Sürdürülebilir rekabet “standartları belirlerseniz” mümkün...
TURKBESD Başkanı ve VESTEL Yurtiçi Satış ve Pazarlama'dan Sorumlu Genel Müdürü Ergün Güler, “Berlin’deki IFA’da Vestel, Bosch ve Arçelik 'esas oğlan' rolünde ya da baş pehlivan olarak yerlerini aldı” diyerek Türk firmalarının küresel iş yapma konusunda deneyim kazandıklarını anlatıyor.
RÜŞTÜ BOZKURT
Ergün Güler’e beyaz eşya ve elektronik ev aletleri konusunda durumun ne olduğunu soruyoruz. “Türkiye’de iyi şeyler oluyor…” diye başlıyor analizine. “Beyaz eşya sektörü herkesin gurur duyacağı, yarından emin olacağı gelişmelere imza atıyor.Berlin’de IFA’da Vestel, Arçelik ve Bosch esas oğlan, baş pehlivan konumundaydı. Fuarda mahareti sadece üretim kapasitesinden gelmiyor; enerji verimliliğinden, zaman tasarrufundan, nakit tasarrufundan dünya ölçeğinde öncü olan ürünlerin sergilenmesine bütün parametrelerde, dünya eleklerinin üzerinde kalarak varlığımızı kanıtladık. Teknolojilerimiz ithal edilmiyor. Bizim insanımız geliştiriyor ve üretiyor. Bunun patentini de alıyor” diye sürdürüyor.

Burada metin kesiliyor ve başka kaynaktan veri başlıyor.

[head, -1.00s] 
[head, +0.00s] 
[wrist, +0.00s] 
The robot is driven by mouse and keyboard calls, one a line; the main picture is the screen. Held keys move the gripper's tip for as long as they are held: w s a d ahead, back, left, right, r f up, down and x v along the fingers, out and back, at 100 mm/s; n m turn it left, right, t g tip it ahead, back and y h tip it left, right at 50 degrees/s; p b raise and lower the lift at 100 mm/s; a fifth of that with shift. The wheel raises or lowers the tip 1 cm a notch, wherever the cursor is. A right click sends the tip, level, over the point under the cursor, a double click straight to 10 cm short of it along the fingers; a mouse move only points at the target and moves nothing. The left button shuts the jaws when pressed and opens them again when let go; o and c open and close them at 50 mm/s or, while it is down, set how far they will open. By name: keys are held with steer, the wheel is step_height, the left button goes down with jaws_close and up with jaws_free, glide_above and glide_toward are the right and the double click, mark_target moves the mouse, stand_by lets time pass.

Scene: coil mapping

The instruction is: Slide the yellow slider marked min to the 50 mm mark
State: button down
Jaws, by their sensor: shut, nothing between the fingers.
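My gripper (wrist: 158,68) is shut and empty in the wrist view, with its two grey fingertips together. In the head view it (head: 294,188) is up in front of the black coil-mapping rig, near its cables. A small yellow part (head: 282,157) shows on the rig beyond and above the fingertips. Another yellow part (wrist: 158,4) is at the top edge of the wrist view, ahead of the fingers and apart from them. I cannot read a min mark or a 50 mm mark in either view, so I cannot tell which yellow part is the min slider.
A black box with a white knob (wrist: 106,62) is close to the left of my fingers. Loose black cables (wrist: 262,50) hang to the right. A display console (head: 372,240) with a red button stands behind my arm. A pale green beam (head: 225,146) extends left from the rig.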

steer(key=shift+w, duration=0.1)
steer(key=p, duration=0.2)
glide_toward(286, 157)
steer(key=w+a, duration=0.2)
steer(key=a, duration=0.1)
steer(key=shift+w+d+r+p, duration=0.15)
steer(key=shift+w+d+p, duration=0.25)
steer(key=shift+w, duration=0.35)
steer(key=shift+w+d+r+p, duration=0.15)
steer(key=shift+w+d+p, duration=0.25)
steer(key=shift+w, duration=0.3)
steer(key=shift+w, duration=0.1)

Küresel şirket olmanın koşulları
VESTEL ve diğer şirketler bugün ulaştıkları düzeyi nasıl yakaladı?Küresel ölçeklerden baktığımızda nerede duruyoruz? Ergün Güler’in yanıtlarını sekiz başlıkta toplayabiliriz:
Birincisi, VESTEL ve diğer şirketler Ar-Ge maharetlerini geliştirmiştir. Ar-Ge ve açık inovasyonunun çok odaklı, çok kültürlü yapısına uygun yapılanma oluşturulmuştur. Bu yeni Ar-Ge yapılanması, en yeni gelişmeleri izlemek kadar, öncü ürünlerin piyasaya sunma düzeyine erişilmiştir.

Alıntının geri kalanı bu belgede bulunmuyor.